Un retour aux sources pour concrétiser son rêve, ouvrir son école de danse

Il y a eu d’autres déclics pour décider le couple à quitter la région parisienne. Son mari travaillant dans l’audiovisuel et Maude motivée à poursuivre son rêve, tous deux acceptent de venir en Savoie, pour une opportunité professionnelle qui n’a pas convaincu la jeune femme. Pire, sa petite flamme a parfois risqué de vaciller, face à certaines déconvenues. Retour à la case départ en 2019, et à huit heures de cours au conservatoire d’Annecy en classique cette fois. Puis, comme on le dit souvent, une porte qui se ferme, c’est un portail qui s’ouvre : une association de Brison St Innocent lui propose quelques heures de cours. Puis, c’est dans un local de danse country où elle propose quelques heures de cours à des adultes, que la magie opère : la porte du local d’à côté deviendra celle de son studio. 

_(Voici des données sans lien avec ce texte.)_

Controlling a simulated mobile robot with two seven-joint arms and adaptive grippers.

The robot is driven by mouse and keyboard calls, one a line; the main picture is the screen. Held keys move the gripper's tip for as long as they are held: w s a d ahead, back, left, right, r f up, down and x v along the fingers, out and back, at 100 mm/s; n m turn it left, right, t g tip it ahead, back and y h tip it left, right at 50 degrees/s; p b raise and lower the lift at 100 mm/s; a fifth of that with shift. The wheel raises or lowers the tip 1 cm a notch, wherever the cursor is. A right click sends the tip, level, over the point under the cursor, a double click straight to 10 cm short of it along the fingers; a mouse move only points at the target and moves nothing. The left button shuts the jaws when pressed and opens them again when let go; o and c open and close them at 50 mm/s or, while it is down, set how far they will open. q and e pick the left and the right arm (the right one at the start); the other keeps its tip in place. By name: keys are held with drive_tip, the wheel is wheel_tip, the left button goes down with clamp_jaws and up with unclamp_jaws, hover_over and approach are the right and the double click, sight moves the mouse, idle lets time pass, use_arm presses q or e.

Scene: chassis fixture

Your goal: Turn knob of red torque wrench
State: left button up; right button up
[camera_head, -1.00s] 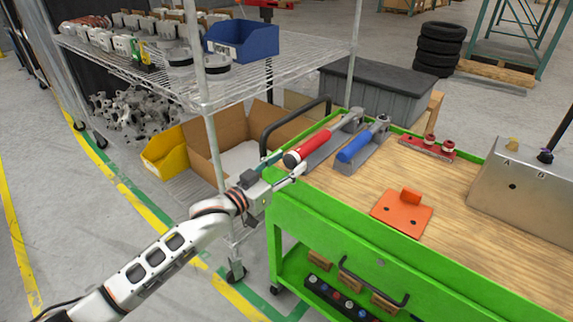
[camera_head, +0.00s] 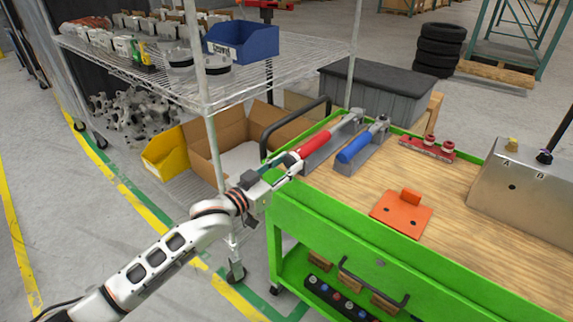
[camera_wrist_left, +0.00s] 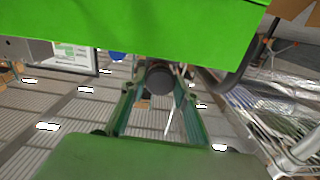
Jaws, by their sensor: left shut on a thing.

Les étoiles dans les yeux, Maude les a surtout en voyant ses élèves, petites, ado ou adultes, oser enfiler des tutus pour s’éclater dans les cours, alors que certaines n’osaient même pas s’autoriser à danser. « Mon bonheur, c’est de voir briller mes élèves, pas moi, je suis en coulisses et ça me va très bien », souffle-t-elle, avec une pointe de timidité. Elle qui a vécu des moments hors du temps, dans les coulisses de l’Opéra Garnier, elle qui a découvert, appris, dévoré la culture et le savoir à Paris, a ensuite dû apprendre à concilier sa passion, et l’entrepreneuriat, ce qui n’est pas toujours aisé. Férue de communication, elle incite ses élèves à regarder des spectacles, des reportages, à découvrir, dans le prolongement de ses cours. « Je faisais cela avec mes élèves à Créteil, ce sont des enfants équilibrés dans leur tête, qui ont appris beaucoup, qui savent aujourd’hui plein de choses », expose-t-elle, admirative et fière du travail de ses protégées. Surtout, Maude insiste sur l’indispensable savoir-être de ses élèves : ne pas se comparer, ne pas juger les autres et encore moins s’en moquer. Par respect des aînés, l’enseignante n’a jamais levé la voix et a accepté la critique sans broncher, des années durant, dans une discipline presque martiale. Toutefois, dans son école, il n’est pas question pour la jeune femme de voir quiconque rabaisser un autre élève, comme elle a pu le voir, l’entendre et parfois, le subir. « Si j’entends un jugement déplacé par rapport aux petites, c’est simple, c’est dehors », assène-t-elle, « je ne veux pas de ça dans mon école, on se dit bonjour, on se répond, on ne se moque jamais. Il n’y a pas de compétition entre parents, ni entre élèves, et les adultes arrivent maintenant à se moquer de leurs propres défauts, dans les cours. Je leur rappelle qu’elles ne sont pas sur le point d’intégrer un corps de ballet, qu’elles peuvent prendre du plaisir pendant 1h30. Tout ce que l’on se dit doit être bienveillant, sinon, on oublie ça. Je suis comme je suis, mais je suis droite dans mes bottes », conclut Maude. Bienveillance, pédagogie, ouverture, patience et surtout, passion pour ce qui la porte depuis 1989, nul doute qu’avec de telles valeurs, l’école de Maude Dumas ne désemplisse pas de sitôt.